WHAT YOU HAVE TO DO:
Work out how many lines of the records hold the string "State", and reply with that number alone.

RECORDS PROVIDED:
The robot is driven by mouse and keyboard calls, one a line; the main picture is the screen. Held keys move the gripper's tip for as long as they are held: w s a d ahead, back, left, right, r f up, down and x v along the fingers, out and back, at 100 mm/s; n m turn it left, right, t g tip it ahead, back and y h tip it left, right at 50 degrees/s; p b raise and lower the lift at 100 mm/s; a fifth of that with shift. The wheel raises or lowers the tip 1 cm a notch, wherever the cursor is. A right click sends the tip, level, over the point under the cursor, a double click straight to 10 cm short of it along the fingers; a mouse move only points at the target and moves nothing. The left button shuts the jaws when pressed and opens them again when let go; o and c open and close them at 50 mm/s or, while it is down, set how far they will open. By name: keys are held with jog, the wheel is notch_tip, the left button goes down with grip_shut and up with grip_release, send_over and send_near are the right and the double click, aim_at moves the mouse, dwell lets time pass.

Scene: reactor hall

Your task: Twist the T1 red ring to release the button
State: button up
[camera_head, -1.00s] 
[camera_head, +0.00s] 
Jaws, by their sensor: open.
==
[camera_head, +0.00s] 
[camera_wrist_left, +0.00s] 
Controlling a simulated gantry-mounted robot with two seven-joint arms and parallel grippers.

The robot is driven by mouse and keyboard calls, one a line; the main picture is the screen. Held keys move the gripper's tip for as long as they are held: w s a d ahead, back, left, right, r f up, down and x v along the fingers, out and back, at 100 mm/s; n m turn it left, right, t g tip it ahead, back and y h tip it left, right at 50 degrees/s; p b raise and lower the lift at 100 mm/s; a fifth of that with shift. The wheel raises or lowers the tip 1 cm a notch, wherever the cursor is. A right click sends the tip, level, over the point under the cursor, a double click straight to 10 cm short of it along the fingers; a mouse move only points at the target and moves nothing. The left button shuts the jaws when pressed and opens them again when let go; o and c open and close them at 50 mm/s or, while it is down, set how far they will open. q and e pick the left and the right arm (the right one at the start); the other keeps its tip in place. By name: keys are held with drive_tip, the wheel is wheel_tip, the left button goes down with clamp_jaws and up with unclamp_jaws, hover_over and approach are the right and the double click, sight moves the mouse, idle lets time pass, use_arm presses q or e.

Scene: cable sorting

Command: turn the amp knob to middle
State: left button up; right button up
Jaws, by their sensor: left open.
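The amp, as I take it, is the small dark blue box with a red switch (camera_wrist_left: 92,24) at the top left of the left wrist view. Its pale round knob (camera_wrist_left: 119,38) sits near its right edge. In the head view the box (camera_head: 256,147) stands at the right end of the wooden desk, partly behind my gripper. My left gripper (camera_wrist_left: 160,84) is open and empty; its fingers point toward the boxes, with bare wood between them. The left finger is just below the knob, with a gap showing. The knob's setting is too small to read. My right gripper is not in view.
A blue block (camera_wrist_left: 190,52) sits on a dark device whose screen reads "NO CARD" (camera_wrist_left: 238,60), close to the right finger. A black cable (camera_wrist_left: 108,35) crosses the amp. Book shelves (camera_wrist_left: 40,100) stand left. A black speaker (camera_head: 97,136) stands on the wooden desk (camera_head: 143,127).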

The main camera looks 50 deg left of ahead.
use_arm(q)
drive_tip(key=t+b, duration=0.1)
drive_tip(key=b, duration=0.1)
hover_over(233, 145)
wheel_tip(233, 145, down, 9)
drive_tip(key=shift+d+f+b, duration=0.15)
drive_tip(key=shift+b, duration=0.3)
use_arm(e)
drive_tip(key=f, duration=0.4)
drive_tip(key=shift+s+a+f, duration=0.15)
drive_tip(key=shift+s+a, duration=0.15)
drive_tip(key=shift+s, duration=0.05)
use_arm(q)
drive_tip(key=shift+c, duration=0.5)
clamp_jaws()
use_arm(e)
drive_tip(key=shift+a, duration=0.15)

EXPECTED ANSWER:
2